Ya en sus comienzos, estos pueblos tenían varios logros tecnológicos importantes a su favor, aunque no parece que fueran unos agricultores tan avanzados como los de otros lugares del antiguo Oriente Próximo. Sabían construir embarcaciones de papiro, trabajar materiales duros como el basalto y convertir el cobre en pequeños artículos para el uso cotidiano. Eran, por así decir, bastante competentes mucho antes del surgimiento de la escritura, había artesanos especializados y, a juzgar por sus joyas, existían diferencias muy marcadas de clase o posición social. Entonces, en algún momento alrededor del cuarto milenio, se produjo una intensificación de las influencias externas, aparentemente primero en el norte, en el Delta. Las señales de comercio y de contactos con otras regiones se multiplican, sobre todo con Mesopotamia, cuya influencia aparece en el arte de esta época. Mientras tanto, la caza y la agricultura ocasional dan paso a un cultivo más intenso. En el arte, aparece el bajorrelieve, que será tan importante posteriormente en la tradición egipcia; los objetos de cobre son más abundantes. Todo parece surgir de pronto al mismo tiempo, casi sin antecedentes, y a esta época pertenece la estructura política básica del futuro imperio.

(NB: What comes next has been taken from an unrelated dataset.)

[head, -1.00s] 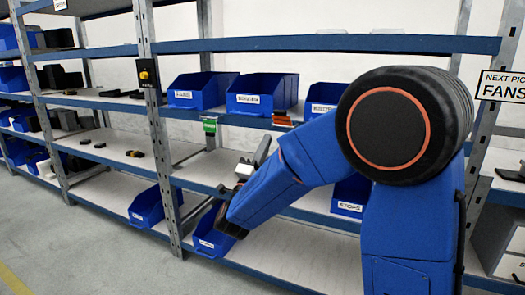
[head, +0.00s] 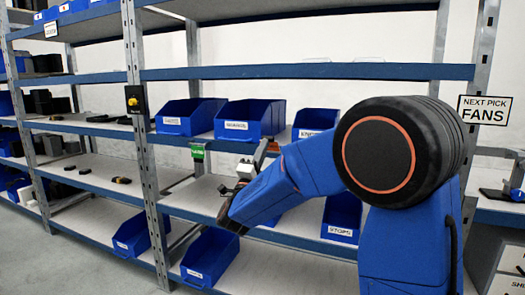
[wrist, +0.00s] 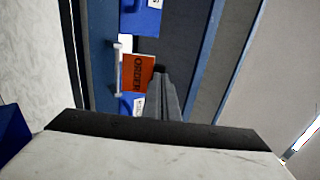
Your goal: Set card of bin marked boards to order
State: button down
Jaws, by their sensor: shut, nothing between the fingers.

En algún momento del cuarto milenio solidificaron dos imperios, uno al norte y otro al sur, uno en el Bajo Egipto y otro en el Alto Egipto. Un dato de interés que lo diferencia de Sumer es la inexistencia de ciudades-estado. Egipto parece pasar directamente de la precivilización al gobierno de zonas extensas. Las primeras ciudades egipcias eran los mercados de los agricultores; las comunidades agrarias y los clanes se unieron en grupos que constituyeron la base de las posteriores provincias. Egipto sería una unidad política setecientos años antes de que lo lograra Mesopotamia, e incluso después, su experiencia de la vida urbana iba a ser muy limitada.

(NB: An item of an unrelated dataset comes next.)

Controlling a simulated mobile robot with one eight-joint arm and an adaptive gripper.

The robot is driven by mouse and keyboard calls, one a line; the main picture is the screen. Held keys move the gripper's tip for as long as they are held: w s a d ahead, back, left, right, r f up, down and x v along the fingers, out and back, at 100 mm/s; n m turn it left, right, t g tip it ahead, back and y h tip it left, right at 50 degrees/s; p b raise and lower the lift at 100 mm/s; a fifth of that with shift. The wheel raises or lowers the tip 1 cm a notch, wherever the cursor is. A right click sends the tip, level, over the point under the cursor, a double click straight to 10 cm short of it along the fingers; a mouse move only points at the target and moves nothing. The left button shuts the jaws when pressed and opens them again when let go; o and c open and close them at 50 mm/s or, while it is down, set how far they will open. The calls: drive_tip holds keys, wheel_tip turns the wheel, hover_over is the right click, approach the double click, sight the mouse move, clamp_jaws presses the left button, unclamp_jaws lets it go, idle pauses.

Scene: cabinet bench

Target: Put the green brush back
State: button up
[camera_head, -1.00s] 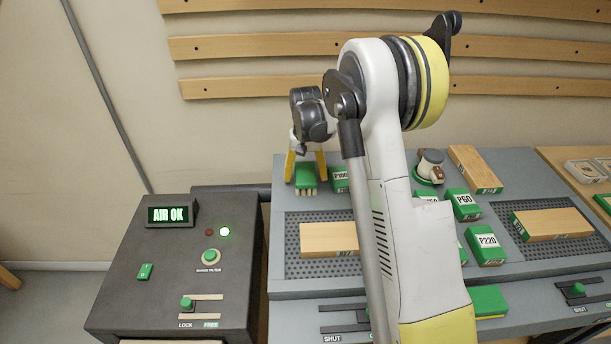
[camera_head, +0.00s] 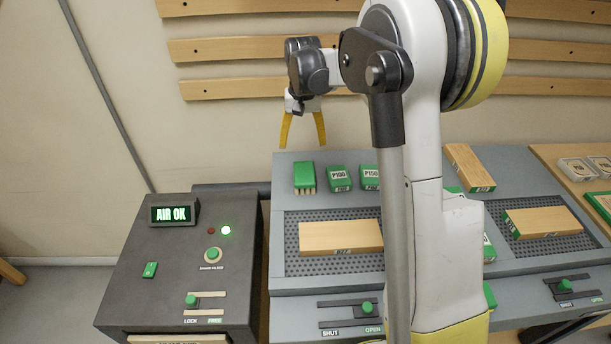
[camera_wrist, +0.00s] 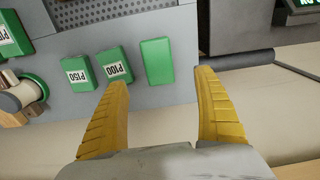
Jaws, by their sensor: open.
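The green brush (camera_head: 304,178) stands bristles down on the grey bench top, at its back left, beside the block marked P100. From above in the wrist view the brush (camera_wrist: 157,61) is a plain green rectangle. My gripper (camera_head: 303,142) is open and empty, with its yellow fingers above and behind the brush and apart from it. In the wrist view my gripper's fingers (camera_wrist: 165,75) are spread wide, and the brush lies beyond them, in the gap between.
Green blocks marked P100 (camera_head: 340,178) and P150 (camera_head: 369,177) stand right of the brush. A wooden block (camera_head: 340,237) lies on the perforated plate in front. A dark control box (camera_head: 180,260) stands left, its display reading AIR OK. Wooden slats (camera_head: 240,88) line the wall behind.

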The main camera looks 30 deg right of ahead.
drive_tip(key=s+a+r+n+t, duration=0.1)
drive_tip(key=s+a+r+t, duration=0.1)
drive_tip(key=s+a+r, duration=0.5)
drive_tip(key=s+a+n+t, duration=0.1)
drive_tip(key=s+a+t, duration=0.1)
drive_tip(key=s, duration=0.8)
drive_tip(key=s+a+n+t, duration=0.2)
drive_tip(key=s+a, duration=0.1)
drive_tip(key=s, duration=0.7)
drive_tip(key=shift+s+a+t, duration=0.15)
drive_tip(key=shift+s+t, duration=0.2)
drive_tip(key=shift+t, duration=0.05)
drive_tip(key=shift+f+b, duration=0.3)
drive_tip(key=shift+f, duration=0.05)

De los reyes de los dos Egiptos sabemos poco hasta alrededor del 3200 a.C., pero podemos suponer que eran los triunfadores finales de siglos de luchas para consolidar el poder sobre grupos cada vez mayores de personas. Es hacia esa misma época cuando comienza a haber testimonios escritos y, dado que la escritura existe desde el mismo comienzo de la historia egipcia, podernos reconstruir un relato mucho más histórico del desarrollo de su civilización que en el caso de Sumer.
En Egipto, la escritura se utilizó desde su aparición no sólo como un instrumento administrativo y económico, sino para registrar acontecimientos en monumentos y reliquias concebidos para que perduraran.

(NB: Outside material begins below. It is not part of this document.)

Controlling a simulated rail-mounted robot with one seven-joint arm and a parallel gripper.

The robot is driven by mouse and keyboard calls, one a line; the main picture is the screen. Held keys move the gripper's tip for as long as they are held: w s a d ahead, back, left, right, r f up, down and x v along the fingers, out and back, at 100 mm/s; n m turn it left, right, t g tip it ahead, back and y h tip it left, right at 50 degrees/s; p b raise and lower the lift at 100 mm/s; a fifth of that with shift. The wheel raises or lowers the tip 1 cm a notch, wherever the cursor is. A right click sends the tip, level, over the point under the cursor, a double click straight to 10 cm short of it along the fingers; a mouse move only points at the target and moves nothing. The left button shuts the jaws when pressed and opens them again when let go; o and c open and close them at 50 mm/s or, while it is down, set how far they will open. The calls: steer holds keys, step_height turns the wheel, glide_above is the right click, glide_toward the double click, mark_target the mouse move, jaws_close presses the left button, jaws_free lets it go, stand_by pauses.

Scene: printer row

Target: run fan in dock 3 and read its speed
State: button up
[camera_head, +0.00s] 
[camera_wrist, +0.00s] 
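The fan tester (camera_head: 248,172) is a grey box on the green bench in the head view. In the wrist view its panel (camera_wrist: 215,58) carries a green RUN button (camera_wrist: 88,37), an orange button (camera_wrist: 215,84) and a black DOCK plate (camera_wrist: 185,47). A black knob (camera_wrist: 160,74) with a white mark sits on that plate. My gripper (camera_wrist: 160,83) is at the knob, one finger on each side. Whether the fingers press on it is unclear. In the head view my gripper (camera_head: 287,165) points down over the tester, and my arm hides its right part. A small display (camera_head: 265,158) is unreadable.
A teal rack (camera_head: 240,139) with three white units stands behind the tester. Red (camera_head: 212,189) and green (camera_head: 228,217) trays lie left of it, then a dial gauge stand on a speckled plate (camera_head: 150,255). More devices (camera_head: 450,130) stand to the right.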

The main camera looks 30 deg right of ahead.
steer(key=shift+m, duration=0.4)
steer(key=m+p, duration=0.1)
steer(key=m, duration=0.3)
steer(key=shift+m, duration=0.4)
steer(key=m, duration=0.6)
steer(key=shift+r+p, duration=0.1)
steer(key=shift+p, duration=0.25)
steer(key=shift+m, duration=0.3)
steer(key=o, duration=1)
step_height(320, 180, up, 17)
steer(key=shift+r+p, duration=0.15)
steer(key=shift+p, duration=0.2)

Hacia el 3200 a.C., los testimonios indican que un gran rey del Alto Egipto, Menes, conquistó el norte. Egipto se unificó, por tanto, en un enorme Estado de casi mil kilómetros de longitud, que seguía el río hasta Abu Simbel. Iba a ser incluso mayor y a extenderse más, aguas arriba del gran río que era su corazón, y también iba a sufrir rupturas periódicas, pero éste es efectivamente el comienzo de una civilización que sobreviviría hasta la era clásica de Grecia y Roma. Durante casi tres mil años —mil más de lo que hasta ahora ha durado la cristiandad- Egipto fue una entidad histórica, y durante la mayor parte de este tiempo, fuente de maravillas y foco de admiración. En un período tan largo ocurrieron muchas cosas, de las que no conocemos en absoluto todo, pero es la estabilidad y la capacidad de conservación de la civilización egipcia lo que más nos sorprende de ella, no sus vicisitudes.
A grandes rasgos, la época de mayor esplendor de esa civilización fue alrededor del 1000 a.C. Antes de esa fecha, cabe visualizar fácilmente la historia egipcia en cinco grandes divisiones. Tres de ellas se denominan, respectivamente, Imperio Antiguo, Imperio Medio e Imperio Nuevo, separadas entre sí por otras dos denominadas Primer Período Intermedio y Segundo Período Intermedio. En términos muy generales, los tres «Imperios» son períodos de éxito o al menos de gobierno consolidado, y las dos etapas intermedias son transiciones de debilidad y desorganización debidas a causas externas e internas. Es como una especie de pastel en capas, con tres pisos de sabores diferentes separados por dos de mermelada informe.
Ésta no es en modo alguno la única forma de entender la historia egipcia, ni a todos los efectos la mejor. Muchos especialistas utilizan una forma alternativa de establecer la cronología del antiguo Egipto, en función de más de treinta dinastías de faraones, sistema que tiene la gran ventaja de estar relacionada con criterios objetivos; evita las discrepancias, perfectamente oportunas, pero molestas, sobre si (por ejemplo) las primeras dinastías han de situarse en el «Imperio Antiguo» o distinguirse como un periodo «arcaico» diferente, o sobre la línea que hay que trazar al principio o al final del Período Intermedio. Sin embargo, un esquema en cinco partes, sí también distinguimos un preludio arcaico, es suficiente para entender la historia del Egipto antiguo.